GIVEN INSTRUCTION
Return precisely the span of lines from the top of the material below to the line containing "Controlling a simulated", both included. Pictures are excluded.

MATERIAL PROVIDED
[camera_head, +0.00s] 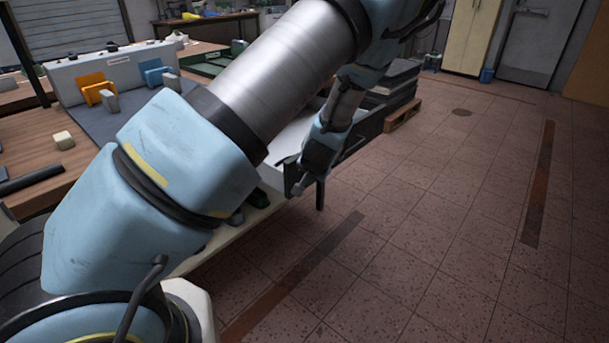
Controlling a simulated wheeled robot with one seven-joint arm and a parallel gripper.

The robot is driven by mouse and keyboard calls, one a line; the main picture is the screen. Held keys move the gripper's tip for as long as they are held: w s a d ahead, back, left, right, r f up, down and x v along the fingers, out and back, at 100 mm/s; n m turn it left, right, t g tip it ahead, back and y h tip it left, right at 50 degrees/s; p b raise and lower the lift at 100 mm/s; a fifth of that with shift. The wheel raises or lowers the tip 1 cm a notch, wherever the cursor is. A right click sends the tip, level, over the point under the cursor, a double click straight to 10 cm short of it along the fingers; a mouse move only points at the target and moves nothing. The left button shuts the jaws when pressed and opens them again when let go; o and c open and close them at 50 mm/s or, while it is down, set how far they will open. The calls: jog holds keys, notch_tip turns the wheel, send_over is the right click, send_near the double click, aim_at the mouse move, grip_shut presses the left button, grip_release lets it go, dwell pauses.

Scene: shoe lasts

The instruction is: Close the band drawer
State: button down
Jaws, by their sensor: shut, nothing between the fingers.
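A pale, light-walled drawer (274,177) shows beside the bench, partly behind my arm. It appears pulled out, but its far end and most of its inside are hidden, and I cannot read any label on it. My gripper (298,188) is shut and empty, pointing down at the drawer's right-hand outer end. Whether it touches the drawer cannot be told from this view.
A grey panel (75,76) with an orange holder (97,90) and a blue holder (152,74) stands on the wooden bench (35,197). A dark stack on a wooden pallet (402,115) stands behind my gripper. The tiled floor to the right is clear.

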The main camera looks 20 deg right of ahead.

WRITTEN SOLUTION
[camera_head, +0.00s] 
Controlling a simulated wheeled robot with one seven-joint arm and a parallel gripper.

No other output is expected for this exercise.